Porque no cejan. Cada día, a cada hora, a cada momento la persecución del ciudadano y del individuo por el poder político aumenta, hasta invadirlo ya todo, hasta lo más íntimo, lo más personal, hasta el último reducto. No creo que a lo largo de toda la historia de la humanidad haya habido en este sentido un control mayor y más absoluto de todos nuestros actos. De todos.
La sociedad, la civilización son, qué duda cabe, normas adoptadas entre todos, para poder convivir. Unas normas básicas, generales y que afectan a nuestros comportamientos desde luego en el sentido y razón de que estos actos pueden afectar a lo demás.
Cierto. Pero lo de ahora ya ha trasgredido kilométricamente esa función. Esa línea roja ha sido no sólo traspasada sino pisoteada, borrada, enterrada y reducida a la nada. Ahora nos asaltan e imponen algo que va mucho más allá de un interés general. Nos obligan a aceptar coercitivamente unas pautas de conducta que se consideran “apropiadas” y nos prohíben otras que se consideran “no apropiadas”.
El castigo oscila entre la exclusión como apestado hasta la sanción punitiva. Incluso hasta preventivamente, con tan solo expresarlo, porque también se castiga y se amordaza la posible oposición o crítica y el ejercerla ya te significa ser arrojado a las tinieblas exteriores.
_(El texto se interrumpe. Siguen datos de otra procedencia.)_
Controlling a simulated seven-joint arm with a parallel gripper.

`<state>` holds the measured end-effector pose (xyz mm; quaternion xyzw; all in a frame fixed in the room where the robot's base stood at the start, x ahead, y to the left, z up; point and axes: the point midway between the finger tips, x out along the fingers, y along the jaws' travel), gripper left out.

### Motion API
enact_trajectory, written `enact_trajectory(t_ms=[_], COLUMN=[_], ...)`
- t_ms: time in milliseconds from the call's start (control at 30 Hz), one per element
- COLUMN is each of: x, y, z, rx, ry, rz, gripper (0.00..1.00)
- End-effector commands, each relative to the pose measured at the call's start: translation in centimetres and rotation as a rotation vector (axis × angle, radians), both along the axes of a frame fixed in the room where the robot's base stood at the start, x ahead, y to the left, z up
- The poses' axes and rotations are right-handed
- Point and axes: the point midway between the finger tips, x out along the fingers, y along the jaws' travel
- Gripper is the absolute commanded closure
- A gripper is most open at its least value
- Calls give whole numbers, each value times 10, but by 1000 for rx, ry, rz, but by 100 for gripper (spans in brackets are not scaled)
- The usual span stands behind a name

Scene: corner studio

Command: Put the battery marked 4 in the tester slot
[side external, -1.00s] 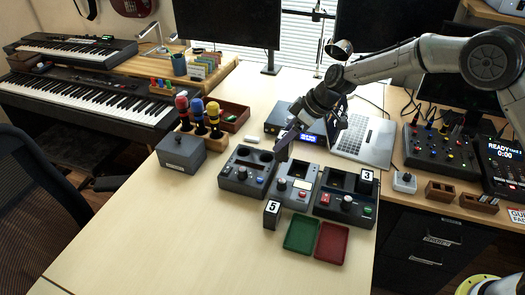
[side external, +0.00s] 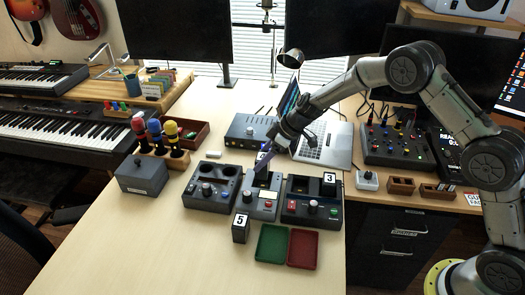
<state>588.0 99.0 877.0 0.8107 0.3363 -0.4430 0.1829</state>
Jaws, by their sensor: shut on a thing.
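My gripper (side external: 267,160) is above the back of the middle grey device (side external: 262,207), shut on a dark battery (side external: 262,156) with a white label. The number on this label is too small to read, and the fingers hide part of the battery. I cannot tell whether its lower end touches the device. A battery marked 5 (side external: 240,230) stands upright on the table in front of the devices. A battery marked 3 (side external: 329,184) sits at the back of the right-hand device (side external: 311,208). Which device is the tester is not clear.
The left-hand device (side external: 209,195) has round wells. Green (side external: 272,244) and red (side external: 303,249) trays lie in front. A blue-display box (side external: 250,131) and a laptop (side external: 325,143) stand behind. A grey box (side external: 142,174) is at left. The table's front left is clear.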

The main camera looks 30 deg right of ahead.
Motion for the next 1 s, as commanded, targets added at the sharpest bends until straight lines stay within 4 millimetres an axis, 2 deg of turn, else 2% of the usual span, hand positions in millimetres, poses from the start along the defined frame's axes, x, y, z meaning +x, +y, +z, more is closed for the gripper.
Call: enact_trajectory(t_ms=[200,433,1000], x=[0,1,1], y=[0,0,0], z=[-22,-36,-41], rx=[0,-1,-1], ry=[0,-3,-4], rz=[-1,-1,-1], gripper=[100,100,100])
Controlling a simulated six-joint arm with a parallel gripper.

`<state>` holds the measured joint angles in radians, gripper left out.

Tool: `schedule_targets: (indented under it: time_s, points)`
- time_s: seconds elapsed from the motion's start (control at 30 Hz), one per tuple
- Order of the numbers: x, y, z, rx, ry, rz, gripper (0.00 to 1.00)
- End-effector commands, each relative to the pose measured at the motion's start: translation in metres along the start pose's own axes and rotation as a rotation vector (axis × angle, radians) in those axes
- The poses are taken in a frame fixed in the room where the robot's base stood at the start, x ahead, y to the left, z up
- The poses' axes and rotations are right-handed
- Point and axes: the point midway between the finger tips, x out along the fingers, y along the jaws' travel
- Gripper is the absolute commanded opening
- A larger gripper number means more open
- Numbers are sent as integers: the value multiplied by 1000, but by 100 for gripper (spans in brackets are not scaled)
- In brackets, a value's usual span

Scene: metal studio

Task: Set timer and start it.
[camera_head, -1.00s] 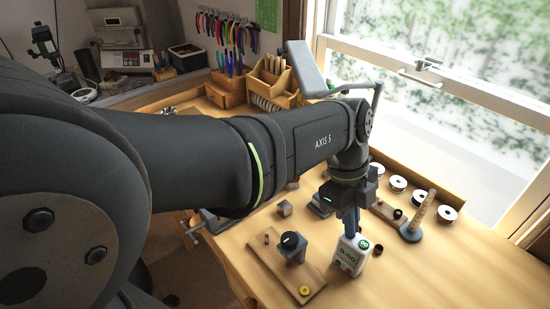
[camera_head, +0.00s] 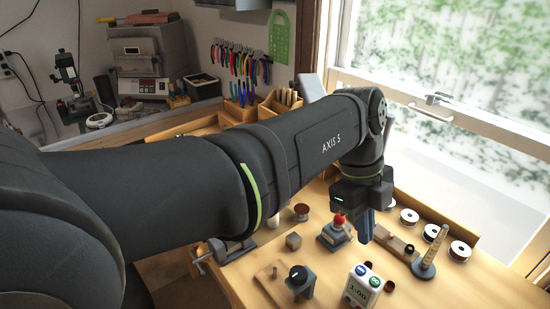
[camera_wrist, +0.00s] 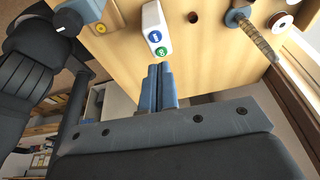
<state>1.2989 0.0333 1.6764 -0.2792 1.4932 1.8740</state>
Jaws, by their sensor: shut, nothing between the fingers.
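The white timer (camera_head: 357,296) stands upright on the bench near the lower edge of the head view. Its display appears to read 1:00. On its top are a blue button (camera_head: 361,268) and a green button (camera_head: 374,282). The wrist view also shows the timer (camera_wrist: 153,18), with the green button (camera_wrist: 161,51) nearest my fingertips. My gripper (camera_head: 366,239) is shut and empty, pointing down, behind the timer in the head view and apart from it. Its closed fingers show in the wrist view (camera_wrist: 160,68), just short of the green button in the picture.
A wooden board with a black-knobbed block (camera_head: 299,276) stands left of the timer. A red-topped device (camera_head: 337,232) is left of my gripper. A ring-stick stand (camera_head: 430,252) and several spools (camera_head: 409,217) lie to the right.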

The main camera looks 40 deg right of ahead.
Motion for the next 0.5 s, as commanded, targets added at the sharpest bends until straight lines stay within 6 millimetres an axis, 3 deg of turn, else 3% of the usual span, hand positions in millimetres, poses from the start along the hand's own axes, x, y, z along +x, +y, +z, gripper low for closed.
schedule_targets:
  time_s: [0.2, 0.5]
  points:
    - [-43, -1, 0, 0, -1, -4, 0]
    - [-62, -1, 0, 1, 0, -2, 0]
Vivimos tiempos oscuros, retrógrados, aunque se proclame lo contrario, de decadencia y destrucción, sin construcción alguna, de lo que ha sido, y no solo en nuestro país sino en todo nuestro entorno compartido, de las secuencias civilizadoras. Empieza a resultar cada vez más asfixiante y más opresiva la presión que se ejerce a cada instante sobre nosotros.
En el fondo, uno, ya con callo, hasta lo aguantaría. Si al menos te dejaran un momento de respiro, si cesaran de bombardearnos sin tregua de la mañana a la noche, si no tuvieran las 24 horas los altavoces encendidos y obligarnos a soportar de continuo su palabrería, su ruido, su sarta continuada de babosas mentiras. ¡Si al menos se callaran un poco, algún momento y nos dejarán en paz!. Pero no pueden hacerlo porque si lo hicieran y gustáramos de su silencio es posible que ya no quisiéramos volver a soportarlos nunca.